Will Julia Salazar, a 27-year-old community organizer whose activism shifted from pro-life conservatism just a few years beforehand to democratic socialism replicate her slightly older colleague’s upset win? No one really knows.

“Accurate polling data is expensive,” Salazar told the Eagle later in the evening. “So for these local races, we don’t have much to go by, except the enthusiasm with which people seem to respond to our message.”

In contrast to another progressive challenger, Cynthia Nixon, whom polls suggest would require divine intervention to unseat Gov. Andrew Cuomo, even Salazar’s most fervent supporters admit they’ll have to wait till Sept. 13 to learn if their efforts have born fruit.

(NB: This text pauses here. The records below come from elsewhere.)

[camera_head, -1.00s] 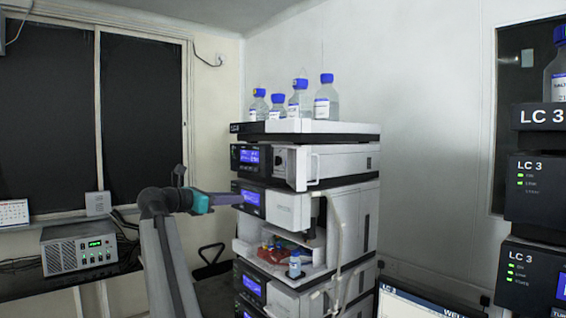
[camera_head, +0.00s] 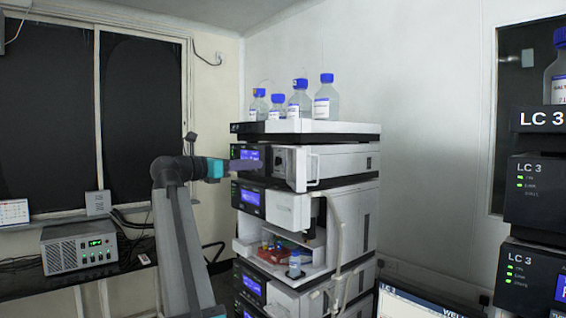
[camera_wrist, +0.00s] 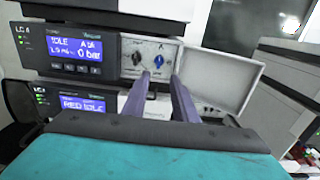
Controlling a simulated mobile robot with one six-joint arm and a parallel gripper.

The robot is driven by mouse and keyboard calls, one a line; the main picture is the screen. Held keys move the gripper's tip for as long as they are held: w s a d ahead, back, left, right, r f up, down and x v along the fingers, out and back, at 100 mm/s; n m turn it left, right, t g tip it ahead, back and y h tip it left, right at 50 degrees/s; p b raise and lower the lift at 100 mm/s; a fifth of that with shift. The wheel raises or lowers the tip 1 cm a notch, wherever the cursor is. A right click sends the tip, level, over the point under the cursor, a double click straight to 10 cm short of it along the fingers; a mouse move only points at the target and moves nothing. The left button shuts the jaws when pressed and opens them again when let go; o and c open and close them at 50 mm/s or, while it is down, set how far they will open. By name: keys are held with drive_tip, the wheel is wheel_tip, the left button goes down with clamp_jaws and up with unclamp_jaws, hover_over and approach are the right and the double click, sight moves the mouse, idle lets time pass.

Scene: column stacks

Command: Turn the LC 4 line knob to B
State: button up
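The LC 4 stack's upper pump module shows in the wrist view (camera_wrist: 75,55) with a lit blue display, and in the head view (camera_head: 250,155). Beside the display is a light panel with a dark knob (camera_wrist: 137,58) and a blue knob (camera_wrist: 159,60). An "A" mark sits above the blue knob; the small labels are too blurred to tell which is the line knob. My gripper (camera_wrist: 160,77) is open and empty. Its two purple fingers point at the panel, just below the blue knob in the picture, apart from it. In the head view my gripper (camera_head: 256,166) is before the upper module.
A white hinged door (camera_wrist: 218,82) stands open to the right of the knob panel. Another module (camera_wrist: 75,104) with a lit display lies below. Blue-capped bottles (camera_head: 327,100) stand on top of the stack. An LC 3 stack (camera_head: 535,190) is at the far right.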

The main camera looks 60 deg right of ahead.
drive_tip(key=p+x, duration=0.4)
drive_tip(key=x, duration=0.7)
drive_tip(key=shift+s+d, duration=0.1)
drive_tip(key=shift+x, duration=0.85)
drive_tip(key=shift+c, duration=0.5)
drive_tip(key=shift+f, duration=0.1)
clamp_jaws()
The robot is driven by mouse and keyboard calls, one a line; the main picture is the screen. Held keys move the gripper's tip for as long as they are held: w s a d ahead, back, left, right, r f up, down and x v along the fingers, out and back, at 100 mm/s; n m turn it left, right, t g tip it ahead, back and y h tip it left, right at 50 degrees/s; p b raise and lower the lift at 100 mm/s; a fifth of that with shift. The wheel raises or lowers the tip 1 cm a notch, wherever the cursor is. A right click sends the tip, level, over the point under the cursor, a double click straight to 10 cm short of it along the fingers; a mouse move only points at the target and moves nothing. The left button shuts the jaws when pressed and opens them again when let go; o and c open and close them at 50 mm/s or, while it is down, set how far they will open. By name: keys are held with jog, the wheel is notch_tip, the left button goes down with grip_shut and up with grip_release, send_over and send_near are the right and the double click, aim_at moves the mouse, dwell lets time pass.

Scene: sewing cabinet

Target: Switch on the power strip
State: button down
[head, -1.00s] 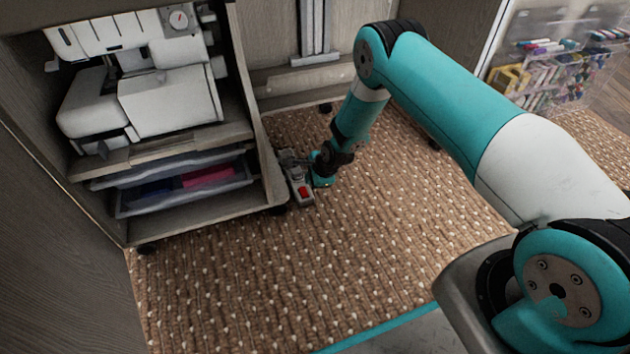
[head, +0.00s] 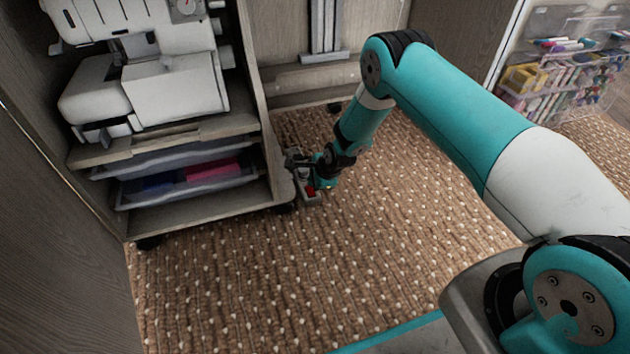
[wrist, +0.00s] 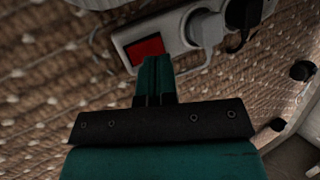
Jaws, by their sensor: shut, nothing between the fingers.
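The power strip (wrist: 171,43) lies on the carpet and fills the upper middle of the wrist view, with its red switch (wrist: 145,49) at the left end and plugs in its sockets to the right. In the head view the red switch (head: 311,190) shows beside the cabinet's lower right corner, and the rest of the strip is largely hidden by my wrist. My gripper (wrist: 153,62) is shut and empty. Its fingertips appear right at the lower edge of the red switch; I cannot tell whether they touch it. In the head view my gripper (head: 300,163) is low over the strip.
The sewing cabinet (head: 264,150) stands close to the left of my gripper, with a white sewing machine (head: 175,88) and a clear drawer (head: 190,184) in it. Carpet (head: 380,230) is free in front and to the right.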

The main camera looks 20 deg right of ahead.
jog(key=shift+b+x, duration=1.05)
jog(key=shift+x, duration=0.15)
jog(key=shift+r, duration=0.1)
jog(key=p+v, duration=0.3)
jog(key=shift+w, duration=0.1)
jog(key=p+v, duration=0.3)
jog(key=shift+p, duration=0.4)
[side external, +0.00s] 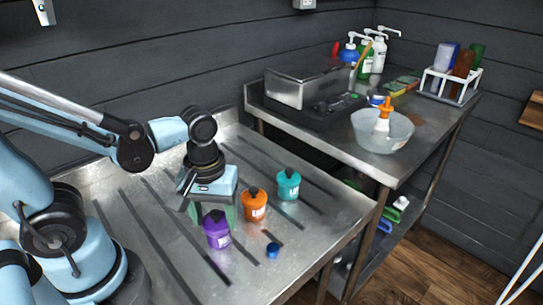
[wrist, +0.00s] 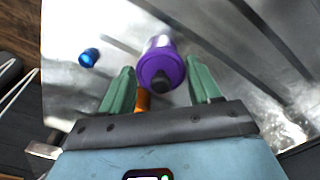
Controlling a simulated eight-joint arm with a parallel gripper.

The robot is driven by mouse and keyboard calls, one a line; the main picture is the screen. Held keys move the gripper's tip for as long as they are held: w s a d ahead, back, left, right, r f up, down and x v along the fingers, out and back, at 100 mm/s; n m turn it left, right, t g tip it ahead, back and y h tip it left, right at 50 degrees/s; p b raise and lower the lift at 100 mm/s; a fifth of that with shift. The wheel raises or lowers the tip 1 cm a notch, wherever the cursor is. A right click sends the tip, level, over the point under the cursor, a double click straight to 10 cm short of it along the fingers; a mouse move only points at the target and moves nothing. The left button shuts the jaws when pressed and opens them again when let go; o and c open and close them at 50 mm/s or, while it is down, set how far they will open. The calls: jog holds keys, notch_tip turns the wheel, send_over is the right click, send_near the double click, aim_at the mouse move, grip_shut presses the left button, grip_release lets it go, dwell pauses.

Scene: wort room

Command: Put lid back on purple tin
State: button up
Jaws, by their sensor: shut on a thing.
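The purple tin (side external: 217,231) stands on the metal bench below and in front of my gripper (side external: 208,213). In the wrist view the purple tin (wrist: 163,68) shows a purple shoulder with a dark round top, between the two green fingers of my gripper (wrist: 160,76). I cannot tell whether that dark top is a bare neck or a knob. My gripper is shut on the purple tin, though the contact is hard to see. A small blue lid-like piece (side external: 273,250) lies on the bench to the right, and shows in the wrist view (wrist: 88,57).
An orange tin (side external: 255,204) and a teal tin (side external: 288,184) stand close by on the right. Part of the orange tin shows by one finger in the wrist view (wrist: 142,101). The front bench edge is near the blue piece. A second bench holds a bowl (side external: 383,135) and bottles.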

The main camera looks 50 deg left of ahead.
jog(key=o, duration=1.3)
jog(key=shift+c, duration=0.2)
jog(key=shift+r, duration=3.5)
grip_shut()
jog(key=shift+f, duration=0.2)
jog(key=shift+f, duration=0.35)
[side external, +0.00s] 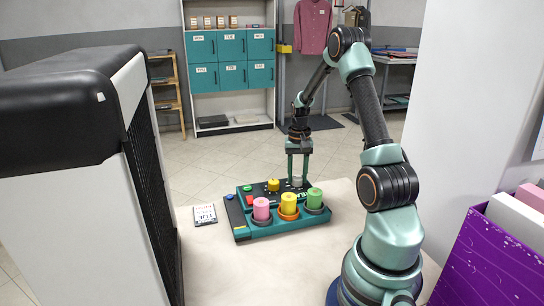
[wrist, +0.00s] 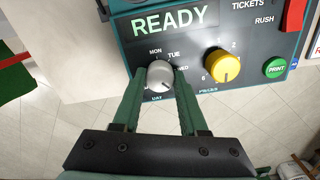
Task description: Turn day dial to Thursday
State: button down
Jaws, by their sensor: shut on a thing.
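The day dial is a grey round knob (wrist: 160,74) on the dark face of a teal ticket machine (wrist: 121,50). In the wrist view MON, TUE and part of WED are printed around it, with DAY beneath. I cannot clearly tell which label its pointer faces; a Thursday label is not visible. My gripper (wrist: 159,79) is shut on the dial, one green finger on each side.
A yellow knob (wrist: 221,66) sits close right of the dial, with a green PRINT button (wrist: 276,67) beyond. Pink (side external: 262,209), yellow (side external: 289,205) and green (side external: 315,198) rolls stand along the machine's front. A small card (side external: 205,214) lies left of it.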

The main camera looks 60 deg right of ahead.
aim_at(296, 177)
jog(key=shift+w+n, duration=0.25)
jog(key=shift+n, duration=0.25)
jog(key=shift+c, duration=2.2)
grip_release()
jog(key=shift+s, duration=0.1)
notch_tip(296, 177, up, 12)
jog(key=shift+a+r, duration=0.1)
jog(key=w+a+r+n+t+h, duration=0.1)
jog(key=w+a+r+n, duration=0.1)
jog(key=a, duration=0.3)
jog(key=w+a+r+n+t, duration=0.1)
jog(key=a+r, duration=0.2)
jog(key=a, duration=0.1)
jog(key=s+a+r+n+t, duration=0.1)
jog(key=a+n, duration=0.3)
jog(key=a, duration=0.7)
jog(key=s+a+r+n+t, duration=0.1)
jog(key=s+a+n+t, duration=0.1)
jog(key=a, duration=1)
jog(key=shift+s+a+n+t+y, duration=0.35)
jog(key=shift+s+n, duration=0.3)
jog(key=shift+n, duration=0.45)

In the meantime, taking a break from the band and the noise that filled Our Wicked Lady’s dance floor, the candidate chatted briefly with the Eagle. The subject at hand was transportation, and how her presence in Albany stood to benefit North Brooklynites already battling a creaky mass transit infrastructure, and facing down the loss of one its principle foundations, the L train.

“Foremost,” Salazar said, “Albany needs to step up and fully fund the MTA Capital Program. In my district we are, I don’t want to say disproportionately affected by the L-train shutdown. The L Train goes through a great deal of my district. We need alternatives to the train when the L shuts down. We need more express buses to take up the slack. That’s a long time to be shut down. There needs to be an increasing flexibility.”

Volunteer canvassers set forth from Salazar for State Senate headquarters intending to reach every potential voter in District 18 before the end of Labor Day weekend

Asked about some of low-footprint, personal transportation methods recently introduced or proposed such as the Torrot or Bird scooters, Salazar nodded. “While I’m skeptical of their ability to impact residents on a large scale, I do support their implementation. And also, subway delays in general. Even folks who have to take the J or F are struggling. What it amounts to is that we don’t have control over our lives. There is a need to repair signals and track … really the whole system is in a dire state.”

“Can the state Legislature act to bring Mayor de Blasio and Governor Cuomo together?”

“Oh, absolutely.”

A few days later, at Salazar for Senate headquarters in Bushwick, more than a dozen volunteer canvassers assembled at noon. Their goal, a final push to reach all of the district’s registered voters before Labor Day weekend was over. Organizers estimate they will need to knock on 18,000 doors in the process.

“Transportation, healthcare and tuition and housing,” said veteran canvasser Sam Lewis, asked what issues seemed to concern most voters.